In the Claremont Institute’s The American Mind, Michael Anton writes another blockbuster column that, in its sweep and precision echoes his famous “Flight 93 election” column written as Publius Decius Mus. He writes about the errors in Afghanistan going back to our beginning here in 2011 following the Al Qaeda attack on the twin towers and Pentagon.
Hindsight is always easier than foresight or insight, and using it he documents a vast shortage of as-it-happened common sense. There is blame enough to share among the Bush, Obama, and yes Trump administrations, but the stupidity reached peak intensity under hapless Joe Biden.
Anton basically catalogs all of the wrong assumptions which led to bad decisions which ended up with us in the no-win mess that eventually Trump and then Biden wanted us out of. Perhaps my favorite passage is this:
“The Romans,” Machiavelli says, “made their wars short and big.” We Americans have taken to making our wars small and long. We inflict pinprick strikes over decades rather than getting the whole thing over within a matter of days or weeks.

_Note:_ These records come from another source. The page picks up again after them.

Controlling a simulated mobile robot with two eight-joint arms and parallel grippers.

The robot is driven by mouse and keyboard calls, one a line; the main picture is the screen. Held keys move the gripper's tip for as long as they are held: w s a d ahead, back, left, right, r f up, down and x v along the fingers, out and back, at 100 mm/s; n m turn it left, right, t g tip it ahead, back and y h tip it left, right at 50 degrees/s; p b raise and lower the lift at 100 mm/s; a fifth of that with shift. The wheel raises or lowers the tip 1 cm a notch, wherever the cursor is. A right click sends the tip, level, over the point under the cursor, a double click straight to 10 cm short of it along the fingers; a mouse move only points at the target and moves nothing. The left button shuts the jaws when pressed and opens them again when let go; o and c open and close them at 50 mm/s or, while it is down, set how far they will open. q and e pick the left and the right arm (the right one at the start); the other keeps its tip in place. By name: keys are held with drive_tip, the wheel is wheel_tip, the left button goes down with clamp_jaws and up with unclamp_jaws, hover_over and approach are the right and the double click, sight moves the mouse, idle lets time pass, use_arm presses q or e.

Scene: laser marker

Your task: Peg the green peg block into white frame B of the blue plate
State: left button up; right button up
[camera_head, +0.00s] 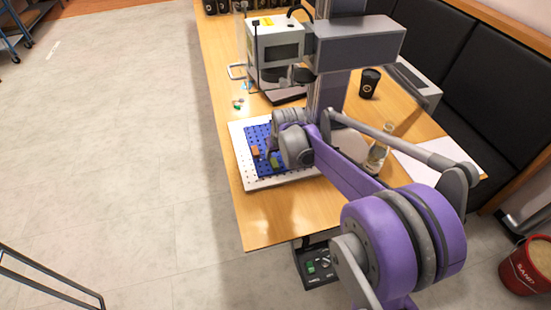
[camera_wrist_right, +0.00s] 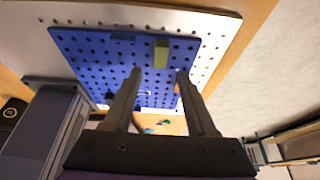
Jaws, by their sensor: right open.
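The blue plate (camera_head: 262,172) is perforated and lies on a larger white board near the table's left edge; it fills much of the right wrist view (camera_wrist_right: 85,62). The green peg block (camera_head: 275,162) is on the plate, close to my right gripper (camera_head: 272,152). In the right wrist view the green block (camera_wrist_right: 162,54) shows just beyond and between the fingertips of my open right gripper (camera_wrist_right: 160,74), which is empty. A small white mark (camera_wrist_right: 144,92) shows on the plate between the fingers; I cannot tell whether it is frame B. My left gripper is out of view.
An orange block (camera_head: 255,151) is on the plate, left of the green one. The white board (camera_head: 240,150) surrounds the plate. The laser machine (camera_head: 278,45) stands behind. A glass bottle (camera_head: 377,157) and black cup (camera_head: 369,83) stand to the right. Small parts (camera_head: 238,104) lie behind the board.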

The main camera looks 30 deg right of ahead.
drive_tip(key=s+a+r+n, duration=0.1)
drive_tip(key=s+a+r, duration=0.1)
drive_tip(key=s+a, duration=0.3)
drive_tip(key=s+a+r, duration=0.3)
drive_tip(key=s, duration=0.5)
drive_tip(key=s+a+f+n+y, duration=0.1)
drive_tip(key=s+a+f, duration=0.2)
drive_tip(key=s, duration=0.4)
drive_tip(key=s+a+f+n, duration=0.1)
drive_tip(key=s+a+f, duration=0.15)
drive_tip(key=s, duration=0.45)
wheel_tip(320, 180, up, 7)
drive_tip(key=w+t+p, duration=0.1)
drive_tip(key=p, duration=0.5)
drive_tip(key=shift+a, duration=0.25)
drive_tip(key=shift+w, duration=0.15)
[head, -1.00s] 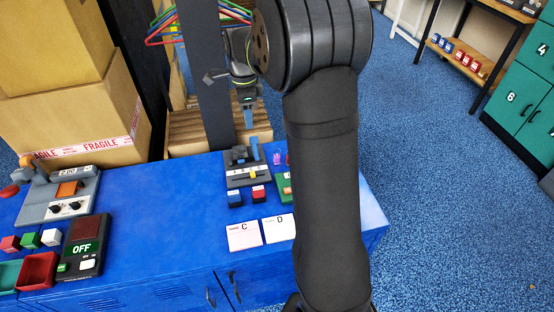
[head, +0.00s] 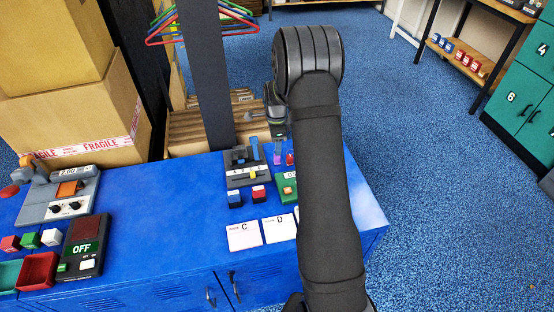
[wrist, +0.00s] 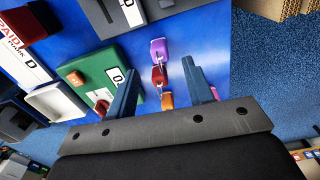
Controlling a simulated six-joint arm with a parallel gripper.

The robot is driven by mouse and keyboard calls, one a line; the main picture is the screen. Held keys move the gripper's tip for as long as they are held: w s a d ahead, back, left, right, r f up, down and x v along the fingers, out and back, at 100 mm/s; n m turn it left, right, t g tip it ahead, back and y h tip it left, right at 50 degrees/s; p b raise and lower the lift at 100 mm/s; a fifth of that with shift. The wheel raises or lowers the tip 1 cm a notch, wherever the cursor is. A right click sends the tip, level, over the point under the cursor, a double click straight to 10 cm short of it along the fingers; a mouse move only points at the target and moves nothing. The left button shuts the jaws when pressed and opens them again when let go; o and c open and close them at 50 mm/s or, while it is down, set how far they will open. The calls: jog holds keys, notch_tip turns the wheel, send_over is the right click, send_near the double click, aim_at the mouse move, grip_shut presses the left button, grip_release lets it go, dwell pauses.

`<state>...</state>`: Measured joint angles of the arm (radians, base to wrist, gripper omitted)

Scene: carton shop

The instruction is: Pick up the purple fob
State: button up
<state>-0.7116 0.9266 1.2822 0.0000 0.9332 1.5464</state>
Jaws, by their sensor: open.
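The purple fob (wrist: 158,48) lies on the blue tabletop in the wrist view, beyond a red fob (wrist: 159,76) and an orange fob (wrist: 167,100) in the same row. In the head view the purple fob (head: 277,160) shows small, just under my gripper (head: 278,137). In the wrist view my gripper (wrist: 159,64) is open, with its dark blue fingers spread on either side of the row. Nothing is held between them. The height of the fingertips above the table is hard to tell.
A green device (wrist: 100,78) sits close to the left finger. A grey device (head: 245,172) with a slider stands left of the fobs. White cards (head: 244,235) lie nearer the front. The table's edge is close on the right.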

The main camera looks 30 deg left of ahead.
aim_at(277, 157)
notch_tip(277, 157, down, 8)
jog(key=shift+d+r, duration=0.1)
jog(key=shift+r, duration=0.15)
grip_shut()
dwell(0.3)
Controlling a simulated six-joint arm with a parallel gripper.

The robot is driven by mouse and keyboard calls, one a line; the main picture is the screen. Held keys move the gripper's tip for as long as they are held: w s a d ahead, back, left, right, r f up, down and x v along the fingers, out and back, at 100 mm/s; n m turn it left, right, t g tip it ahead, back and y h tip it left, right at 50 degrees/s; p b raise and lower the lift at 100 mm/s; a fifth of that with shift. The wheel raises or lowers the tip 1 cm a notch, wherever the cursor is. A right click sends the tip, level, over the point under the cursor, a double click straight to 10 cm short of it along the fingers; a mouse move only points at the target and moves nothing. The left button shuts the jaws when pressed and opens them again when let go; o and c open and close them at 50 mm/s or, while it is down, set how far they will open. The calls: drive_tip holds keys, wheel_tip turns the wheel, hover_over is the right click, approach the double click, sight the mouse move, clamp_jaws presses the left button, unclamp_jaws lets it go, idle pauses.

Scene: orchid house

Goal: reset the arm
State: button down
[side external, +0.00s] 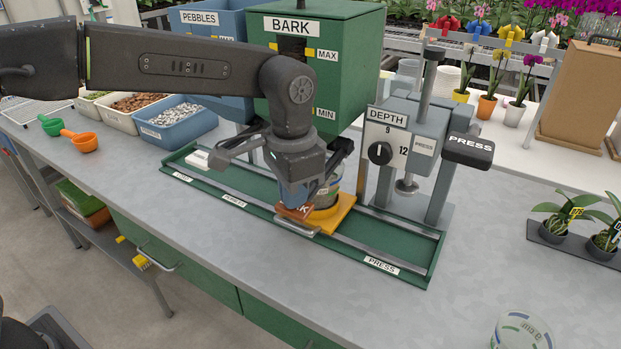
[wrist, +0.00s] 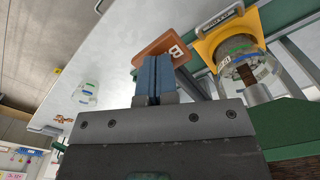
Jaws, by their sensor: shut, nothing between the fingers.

A better strategy, right after 9/11, would have been to do what we did, but finish the job at Tora Bora—and then leave immediately, with a note on the fridge saying “If you do anything like that again, we’ll be back quickly with overwhelming force, and we’ll leave just as quickly. We will do that as many times as you make us.”
It’s worth a try, what we’ve done for the past 20 years has failed expensively. Somebody carve this motto in stone: “No nation-building allowed.” The expanded version of which would be something like “How you run your country is your business. Leave us alone, we’ll leave you alone. If you insist on becoming a problem for us, we’ll become a near-fatal problem for you.”